Well I guess forward-looking I really mean: ghc10 would be stable (ie the same Stackage LTS major version could use GHC 10.1, 10.2, 10.3, 10.4,… minor versions). Whereas GHC nightly might live in Stackage “experimental” (nightly) say.

This would require a complete change of versioning and releases of course. New features could be gradually backported as needed/desired to stable releases if they don’t break stable GHC.

In the ideal stable world, ghc10 would then be the last final stable major version of GHC (à la rust 1) ever.

Nightlies as they they were promised to exist have been consistently available for the last 6 months. (see here).

I don’t think it’s very helpful language to label them as a “failure”. It’s more of a difference in opinion between @hasufell and GHC developers about the level of resources to invest in their production. There doesn’t seem to have been very much uptake in using nightlies so it is difficult to justify further investment in improving the infrastructure around them.

Promised where/by whom?

This design document from the HF talks about indefinite bindist retention and predictable URLs in the requirements section. Neither of that is the case at the moment.

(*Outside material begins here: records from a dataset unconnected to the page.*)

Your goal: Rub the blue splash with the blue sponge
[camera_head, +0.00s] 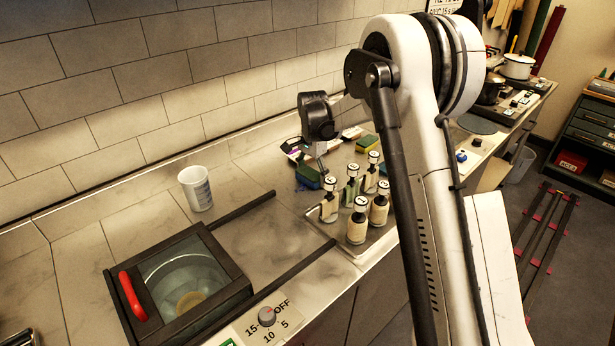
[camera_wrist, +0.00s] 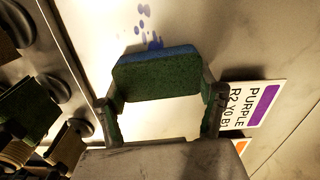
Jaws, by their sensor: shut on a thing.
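My gripper (camera_wrist: 161,98) is shut on the blue sponge (camera_wrist: 156,74), with one finger at each end of it. The sponge has a dark green face and a blue layer along its far edge. The blue splash (camera_wrist: 147,27) shows as blue spots on a pale surface just beyond the sponge in the wrist view. The sponge may hide part of it, and I cannot tell whether they touch. In the head view the sponge (camera_head: 308,176) is low over the counter behind the bottles, and the splash is hard to make out.
Several labelled bottles (camera_head: 357,220) stand on a tray in front of the sponge. A green-and-yellow sponge (camera_head: 367,143) lies behind them. A card marked PURPLE (camera_wrist: 254,104) lies right of my gripper. A white cup (camera_head: 196,188) and glass-topped box (camera_head: 180,283) are left.

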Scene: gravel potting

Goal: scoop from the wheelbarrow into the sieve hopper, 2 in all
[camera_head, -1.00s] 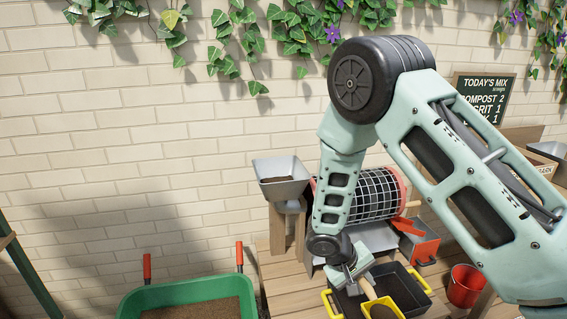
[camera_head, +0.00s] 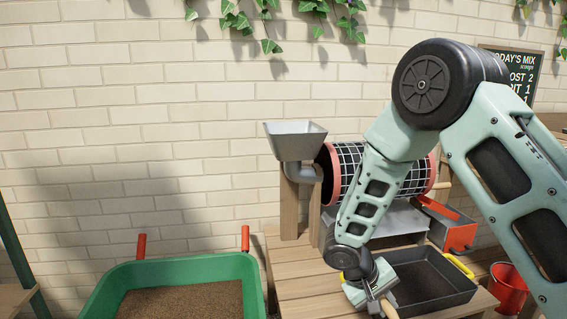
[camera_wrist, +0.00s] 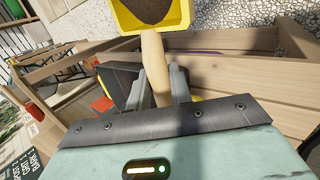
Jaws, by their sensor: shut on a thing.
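The green wheelbarrow (camera_head: 190,268) stands at the lower left in the head view, with brown compost inside. The grey sieve hopper (camera_head: 295,143) sits up on a wooden post beside the mesh drum; no brown material shows in it from this angle. My gripper (camera_head: 371,298) is shut on the wooden handle of the scoop (camera_head: 388,307), low over the bench and to the right of the wheelbarrow. In the wrist view my gripper (camera_wrist: 158,92) grips that handle, and the yellow scoop (camera_wrist: 186,14) holds brown material. The scoop's bowl is out of the head view.
The mesh sieve drum (camera_head: 348,170) lies behind my arm. A black tray (camera_head: 440,285) with yellow handles sits on the wooden bench (camera_head: 300,275). A grey and red bin (camera_head: 452,232) and a red bucket (camera_head: 508,285) are at the right. The wall above the wheelbarrow is clear.

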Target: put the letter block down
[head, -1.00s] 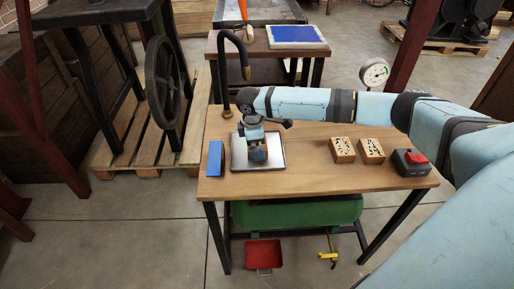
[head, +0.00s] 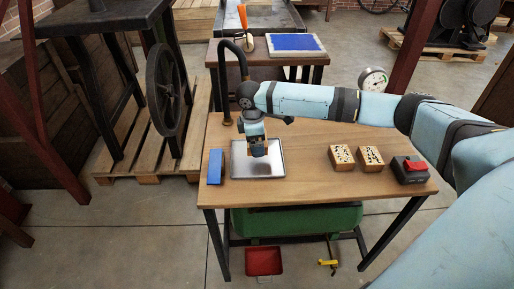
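My right gripper (head: 258,149) hangs fingers down over a shallow metal tray (head: 240,171) on the wooden table. A small tan, wood-coloured patch, which looks like part of the letter block (head: 257,142), shows between its fingers. The fingers cover most of it, and its letter face cannot be made out. No loose block shows on the bare parts of the tray. Whether the held block touches the tray is hard to tell. My left gripper is not in view.
A blue block (head: 215,167) stands left of the tray. Two wooden boxes with dark marks on top (head: 341,157) (head: 370,158) and a black box with a red top (head: 409,169) stand at the right. A dark bent pipe (head: 225,85) rises behind the tray. The table's middle is clear.

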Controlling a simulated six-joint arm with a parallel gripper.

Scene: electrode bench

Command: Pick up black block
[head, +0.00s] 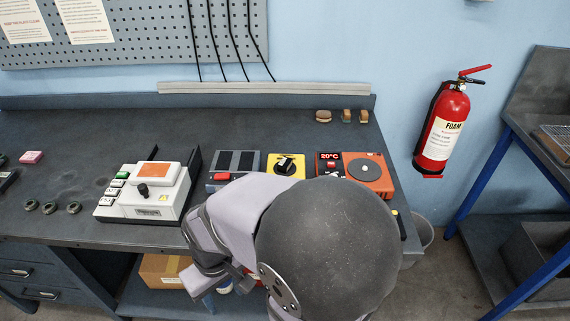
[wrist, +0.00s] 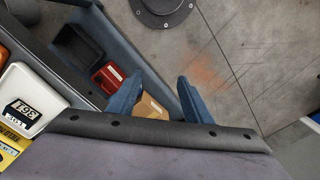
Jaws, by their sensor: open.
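No black block shows clearly. A dark piece (head: 6,181) lies at the far left edge of the bench in the head view, cut off by the frame, and I cannot tell if it is the block. My gripper (wrist: 155,92) is open in the wrist view, its two blue fingers apart with nothing held. It points down past the bench front, above a cardboard box (wrist: 151,109) on the lower shelf. My arm hides part of the bench front in the head view.
A white device (head: 145,192), a yellow switch panel (head: 291,160) and an orange dial unit (head: 368,174) stand on the bench (head: 85,145). A pink block (head: 31,157) and dark rings (head: 48,208) lie at left. A fire extinguisher (head: 443,130) hangs at right.

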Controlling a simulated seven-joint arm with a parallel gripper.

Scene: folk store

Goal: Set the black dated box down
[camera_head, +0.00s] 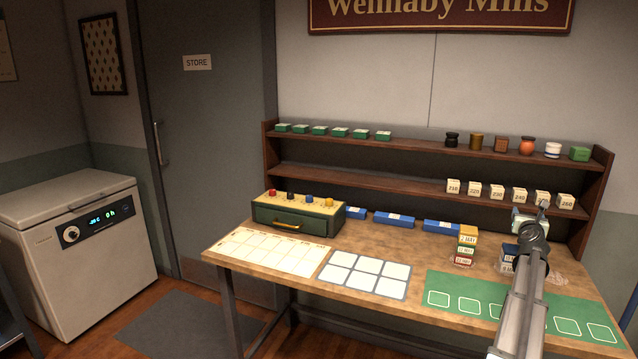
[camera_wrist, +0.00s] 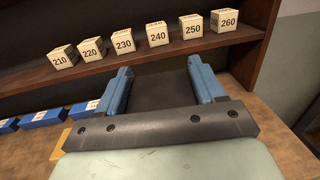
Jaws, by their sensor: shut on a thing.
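My gripper (camera_wrist: 160,78) shows in the wrist view with two blue fingers on either side of a dark, flat-topped thing, which I take as the black dated box (camera_wrist: 160,92). The fingers are shut on it. Its date is not visible in this view. In the head view my gripper (camera_head: 516,236) is low over the right part of the workbench (camera_head: 400,240), partly hidden by my arm. I cannot tell whether the held box touches anything below.
A green mat (camera_head: 460,283) with outlined squares lies in front. A blue-edged grid (camera_head: 367,274) and cream calendar sheet (camera_head: 270,251) lie to the left. Blue boxes (camera_head: 394,219) and a green drawer unit (camera_head: 297,217) stand behind. Numbered blocks (camera_head: 497,191) line the lower shelf.

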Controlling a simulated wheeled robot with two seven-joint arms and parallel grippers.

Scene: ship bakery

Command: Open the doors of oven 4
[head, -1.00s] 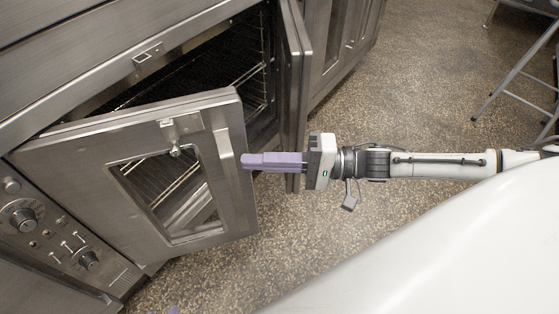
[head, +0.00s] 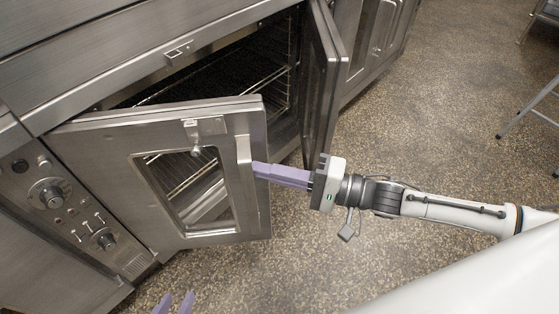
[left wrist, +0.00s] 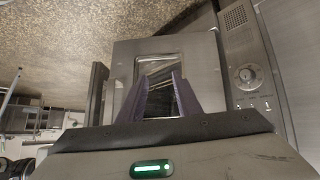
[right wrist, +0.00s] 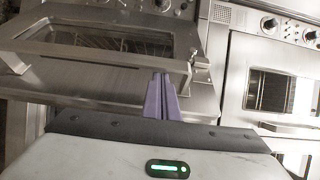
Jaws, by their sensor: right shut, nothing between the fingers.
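The oven's left door (head: 110,165), steel with a window and a latch, stands partly open. Its right door (head: 325,85) stands swung outward, and dark wire racks show between them. My right gripper (head: 256,168) is shut and empty, its lilac fingertips at the left door's free edge by the upright handle; contact is unclear. Its fingers are together in the right wrist view (right wrist: 161,76). My left gripper (head: 175,301) shows only fingertips at the bottom edge. In the left wrist view (left wrist: 158,78) its fingers are apart and empty, facing a windowed door (left wrist: 122,60). No oven number is readable.
A control panel (head: 55,200) with knobs and switches is left of the left door. More steel oven fronts (head: 375,40) stand beyond the right door. Metal legs (head: 530,105) of a stand are at far right. The speckled floor (head: 440,110) in front is clear.

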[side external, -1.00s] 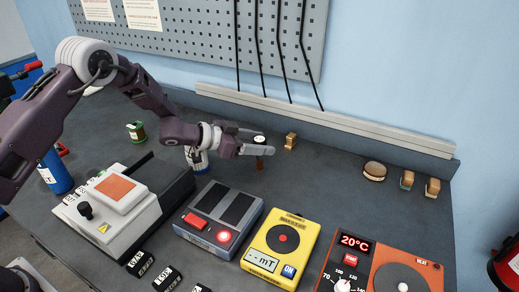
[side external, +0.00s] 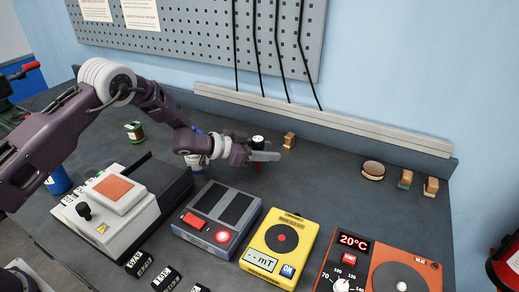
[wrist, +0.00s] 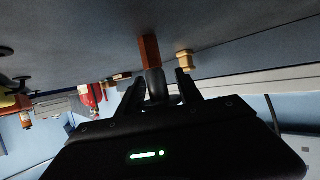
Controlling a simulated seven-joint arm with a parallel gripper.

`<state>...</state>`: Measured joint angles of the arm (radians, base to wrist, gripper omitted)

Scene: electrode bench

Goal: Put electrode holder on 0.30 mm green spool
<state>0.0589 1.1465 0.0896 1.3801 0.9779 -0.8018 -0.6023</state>
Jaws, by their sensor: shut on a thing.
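The electrode holder (side external: 258,139) has a dark body with a pale top and a reddish-brown lower part. It stands upright toward the back of the bench, and its lower part is partly hidden by a finger. My gripper (side external: 262,153) is shut on it. In the wrist view, the holder's brown end (wrist: 149,50) and dark body show between the fingers of my gripper (wrist: 160,87). The green spool (side external: 134,131) sits well to the left on the bench, behind the white instrument. Its label is too small to read.
A small tan block (side external: 289,140) stands close to the right of my gripper. A blue-grey box (side external: 218,215), a yellow meter (side external: 281,245) and a white instrument (side external: 105,205) stand in front.

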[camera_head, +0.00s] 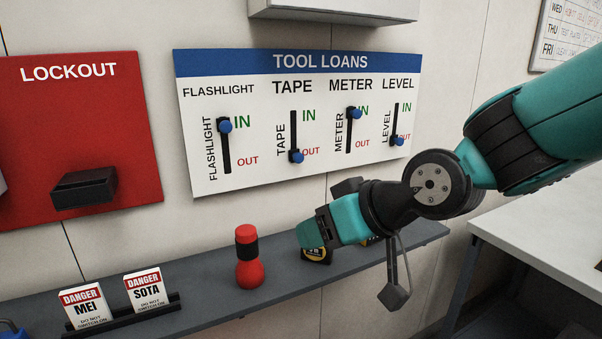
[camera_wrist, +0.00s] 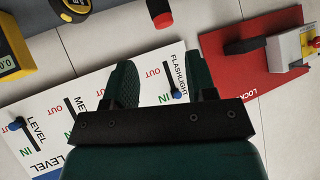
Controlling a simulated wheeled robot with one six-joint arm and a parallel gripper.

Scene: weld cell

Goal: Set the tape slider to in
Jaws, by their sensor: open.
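The tape slider's blue knob (camera_head: 297,157) is at the bottom of its slot, beside OUT, on the white tool loans panel (camera_head: 260,176). In the head view my gripper (camera_head: 330,222) is below and to the right of this knob, apart from it in the picture. In the wrist view my gripper (camera_wrist: 160,76) is open, with nothing between its fingers. The panel shows behind the fingers, and the left finger appears to cover the tape slider there.
The flashlight knob (camera_head: 225,125) and meter knob (camera_head: 355,113) are at IN; the level knob (camera_head: 397,140) is at OUT. A shelf (camera_head: 205,302) below holds a red flashlight (camera_head: 248,258) and a tape measure (camera_head: 316,257). A red lockout board (camera_head: 110,130) hangs left.

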Also, looking at the availabilty stats of nightlies: https://grafana.gitlab.haskell.org/d/ab109e66-a8a1-4ae9-b976-40e2dfe281ab/availability-of-ghc-nightlies-via-ghcup?orgId=2&refresh=1d

Half of the time, nightlies are stale (not produced for a given day). Mainly because of architectural issues with CI (divergence of validate and nightly pipelines), which is still not fixed: #23601: ghcup-metadata: In nightly pipelines, still generate the metadata even if some of the jobs fail · Issues · Glasgow Haskell Compiler / GHC · GitLab

As I repeatedly explained to you privately Julian, the nightlies were only ever promised to be provided on a best-effort basis by exposing what already existed as part of nightly pipelines to users. The document you link clearly says at the top that it’s not the final plan. The expectations about availability are documented on the GHC Wiki.

In retrospect it seems that it would have been much better to not engage with this project at all.

Maybe we should move away from the subject of the nightlies since it is clearly touching some raw nerves.